Well, let’s come back to the rabbit. The year of rabbit has two special significance in my opinion. First, it is a symbol of peace and prosperity because a fluffy, layback, cuddly rabbit would tend to evoke a beautiful contented feeling in us. Second, the rabbit year is a great preparation time for the dragon year, which will come next on the calendar. Every family wants to have a son who is born in a dragon year, since a dragon is respected as a divine creature for some inexplicable reasons. And the rabbit year is a perfect time for planning the pregnancy, eating good food, preparing the baby room etc. And needless to say, such a crave in general population will no doubt boost the food sales, psychic readings, home renovation material, Buddhist temple visits and many other sectors of the economy. Of course this boost is caused by our bias, but we don’t think this way since we don’t want to think so reasonably, do we? We tend to think that it’s the dragon year, in which the dragon brings us the prosperity and the boom.

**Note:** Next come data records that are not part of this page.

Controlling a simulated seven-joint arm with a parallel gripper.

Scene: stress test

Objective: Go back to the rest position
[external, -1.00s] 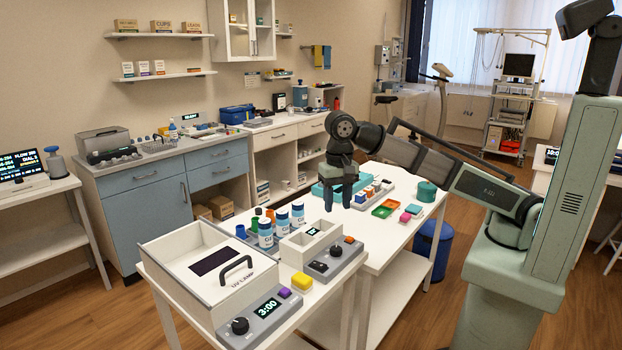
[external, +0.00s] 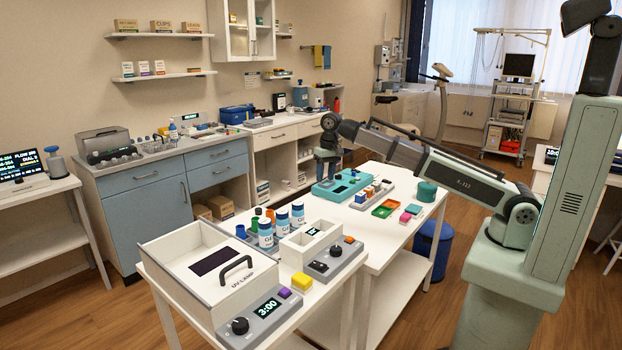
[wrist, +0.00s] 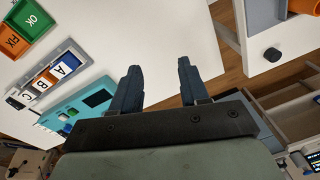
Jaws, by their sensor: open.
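My gripper (wrist: 157,82) is open and empty in the wrist view, its two dark fingers apart above the white table (wrist: 165,30). In the external view my gripper (external: 326,182) points down at the far left end of the table, beside the teal tray (external: 350,183). The teal tray also shows at the lower left of the wrist view (wrist: 62,118). Nothing is between the fingers. I cannot tell the exact height of the fingertips over the table.
A rack with lettered blocks (external: 372,193), green and orange trays (external: 388,208) and a teal round container (external: 427,191) stand on the table. The UV lamp box (external: 205,262) and several bottles (external: 282,224) are nearer the camera. A blue bin (external: 434,240) stands beside the table.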

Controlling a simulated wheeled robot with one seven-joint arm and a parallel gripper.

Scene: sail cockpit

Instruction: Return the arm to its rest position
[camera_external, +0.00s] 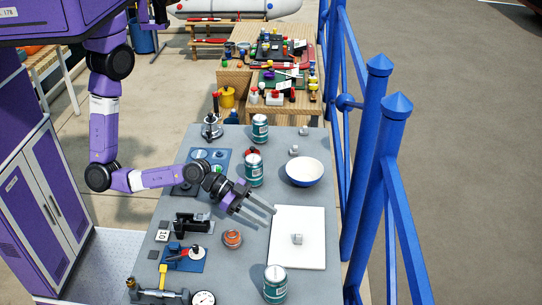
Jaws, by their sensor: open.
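My purple arm reaches in from the upper left over the grey table (222,285). I see nothing between the fingers. A small light grey piece (297,239) lies on the board, apart from the fingers. A teal and white can (254,171) stands just behind the gripper. A round orange-topped item (232,239) sits in front of it.
A white bowl with a blue outside (304,172) stands behind the board. Other cans stand at the back (260,128) and front (275,284). Fittings and a black device (193,224) line the left side. A blue railing (372,160) runs along the right edge.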

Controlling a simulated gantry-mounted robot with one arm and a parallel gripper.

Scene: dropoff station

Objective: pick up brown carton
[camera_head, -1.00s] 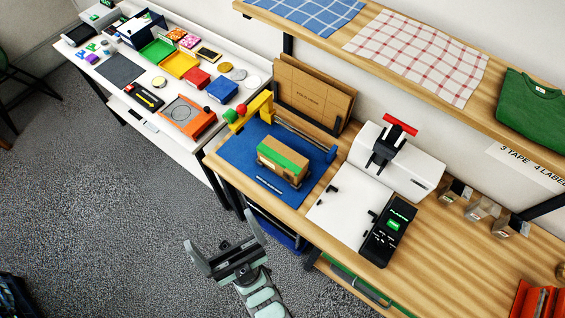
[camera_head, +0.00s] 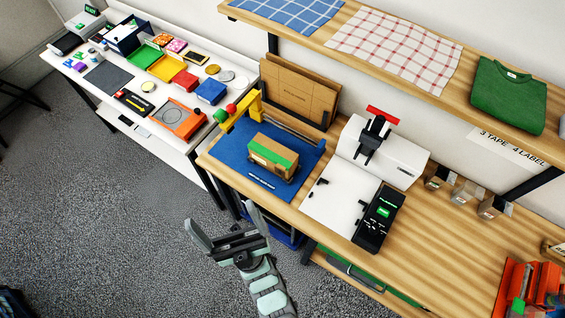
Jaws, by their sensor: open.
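The brown carton (camera_head: 262,152) is a small box with a green band of tape along its top. It sits on the blue mat (camera_head: 229,153) on the wooden bench, a little right of the mat's middle. My gripper (camera_head: 222,218) is open and empty. In the picture it is below and left of the carton, in front of the bench's edge over the grey floor, apart from the carton. The carton's far sides are hidden.
A yellow tape arm (camera_head: 240,113) with red and green ends stands at the mat's left. Flat cardboard (camera_head: 297,92) stands behind. A white scale with a black display (camera_head: 379,217) lies right. A shelf (camera_head: 393,72) overhangs the bench. A white table (camera_head: 183,138) stands left.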

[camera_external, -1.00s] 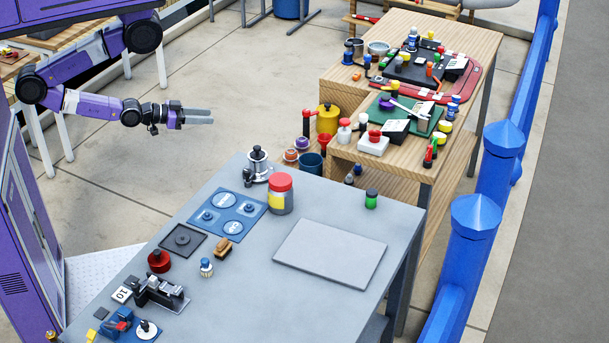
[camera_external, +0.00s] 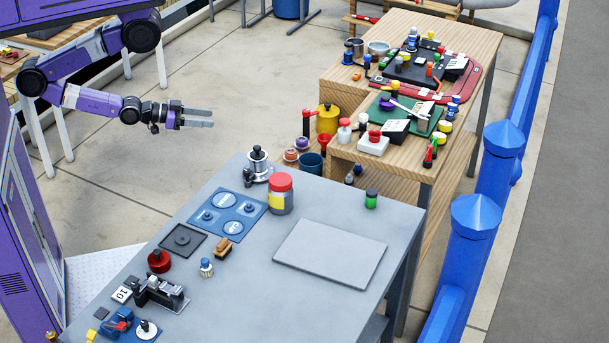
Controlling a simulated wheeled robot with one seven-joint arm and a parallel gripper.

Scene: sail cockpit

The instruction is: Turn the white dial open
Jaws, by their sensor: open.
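A small white dial (camera_external: 153,335) with a dark knob on top is at the lower left of the grey table, beside a blue device (camera_external: 118,322). It is small here, and I cannot tell which way it is turned. A blue panel (camera_external: 238,205) with pale round faces and knobs lies farther back on the same table. My gripper (camera_external: 211,118) is open and empty in the air, in the upper left of the picture, well apart from the dial and pointing right.
The grey table (camera_external: 255,285) also holds a flat grey plate (camera_external: 331,253), a red-lidded jar (camera_external: 281,194), a red knob (camera_external: 158,261) and a black-and-metal device (camera_external: 162,291). A crowded wooden table (camera_external: 470,42) and a blue railing (camera_external: 476,225) stand to the right.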

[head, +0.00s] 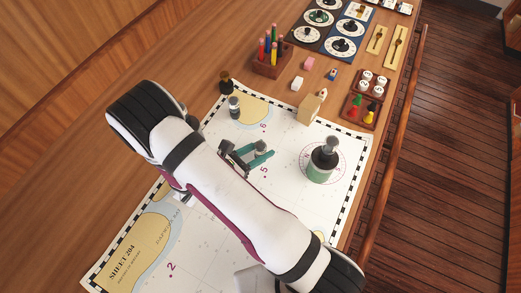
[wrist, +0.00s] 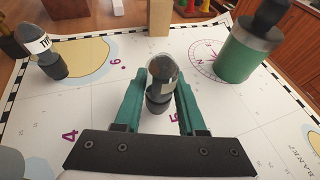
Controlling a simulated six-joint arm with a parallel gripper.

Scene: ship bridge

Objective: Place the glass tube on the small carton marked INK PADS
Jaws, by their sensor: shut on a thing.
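My gripper (head: 263,149) is above the chart, with its teal fingers in the wrist view (wrist: 159,76) closed around a small upright thing. This looks like the glass tube (wrist: 163,68): a grey, shiny rounded top with a dark rounded part below. In the head view the tube (head: 262,145) shows only as a small grey top between the fingers. A small tan carton (head: 308,109) stands at the chart's far edge, beyond my gripper; its face also shows at the top of the wrist view (wrist: 160,17). I cannot read its marking.
A green cylinder with a dark top (head: 321,170) stands right of my gripper. A dark bottle with a white label (head: 234,107) stands to the left. A pencil block (head: 271,65) and a wooden tray of pieces (head: 360,110) lie beyond. The chart between gripper and carton looks clear.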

Most non-western countries have two calendars–one is the calendar we are using right now, and the other is the old calendar that marks out all the traditional festivals and are used by psychics for fortune telling purposes. I have collected some calendar words here, but I know I have missed a lot of them, like Islamic Calendar etc.
Lunar Calendar: a calendar based on the monthly cycles of the Moon’s phases. Although we don’t use lunar calendars anymore, there are two small advantages of using it. First of all, one knows the moon phase by knowing the day of the month. Second, one knows more about the tide since ocean tides are largely influenced by moon.
Solar Calendar: A solar calendar is a calendar whose dates indicate the season or almost equivalently the apparent position of the Sun relative to the stars.
Lunisolar Calendar: A lunisolar calendar is a calendar in many cultures, combining lunar calendars and solar calendars.
Gregorian Calendar: the calendar introduced in 1582 by Pope Gregory XIII, as a modification of the Julian calendar.
Julian Calendar: a calendar introduced by the authority of Julius Caesar in 46 BC, in which the year consisted of 365 days, every fourth year having 366 days.
Buddhist Calendar: The Buddhist calendar is a set of lunisolar calendars primarily used in Cambodia, Laos, Myanmar, India, Sri Lanka, and Thailand as well as in Malaysia, Singapore and Vietnam.
Maya Calendar: It is used in pre-Columbian Mesoamerica. It is a solar calendar with a 365-day vague solar year.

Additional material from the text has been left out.